Exercise goal:
Starting with the line that contains "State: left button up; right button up", reproduce each line through the end of the listing below, with no other output.

Information supplied:

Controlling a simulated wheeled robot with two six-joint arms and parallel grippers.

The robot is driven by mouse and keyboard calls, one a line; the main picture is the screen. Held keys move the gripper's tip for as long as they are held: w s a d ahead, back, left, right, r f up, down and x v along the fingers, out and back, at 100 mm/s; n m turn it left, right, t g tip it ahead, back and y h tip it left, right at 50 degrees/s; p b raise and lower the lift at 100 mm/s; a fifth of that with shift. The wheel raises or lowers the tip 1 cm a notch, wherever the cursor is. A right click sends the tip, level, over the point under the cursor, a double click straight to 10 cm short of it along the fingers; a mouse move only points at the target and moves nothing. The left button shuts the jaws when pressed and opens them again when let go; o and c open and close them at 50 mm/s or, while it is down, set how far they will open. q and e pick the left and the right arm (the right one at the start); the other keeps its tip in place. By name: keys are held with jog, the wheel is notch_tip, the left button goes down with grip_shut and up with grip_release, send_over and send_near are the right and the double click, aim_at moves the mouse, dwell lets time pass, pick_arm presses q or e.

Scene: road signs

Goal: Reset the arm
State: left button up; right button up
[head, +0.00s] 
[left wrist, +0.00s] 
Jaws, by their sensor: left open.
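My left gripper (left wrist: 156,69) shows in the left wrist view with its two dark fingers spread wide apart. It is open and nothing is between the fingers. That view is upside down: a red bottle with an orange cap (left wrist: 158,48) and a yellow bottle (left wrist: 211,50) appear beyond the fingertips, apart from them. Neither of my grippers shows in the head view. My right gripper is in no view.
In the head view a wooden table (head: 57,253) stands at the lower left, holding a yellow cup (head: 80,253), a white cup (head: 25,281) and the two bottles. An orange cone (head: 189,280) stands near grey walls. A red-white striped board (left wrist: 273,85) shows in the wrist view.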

The answer:
State: left button up; right button up
[head, +0.00s] 
[left wrist, +0.00s] 
Jaws, by their sensor: left open.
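My left gripper (left wrist: 156,69) shows in the left wrist view with its two dark fingers spread wide apart. It is open and nothing is between the fingers. That view is upside down: a red bottle with an orange cap (left wrist: 158,48) and a yellow bottle (left wrist: 211,50) appear beyond the fingertips, apart from them. Neither of my grippers shows in the head view. My right gripper is in no view.
In the head view a wooden table (head: 57,253) stands at the lower left, holding a yellow cup (head: 80,253), a white cup (head: 25,281) and the two bottles. An orange cone (head: 189,280) stands near grey walls. A red-white striped board (left wrist: 273,85) shows in the wrist view.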

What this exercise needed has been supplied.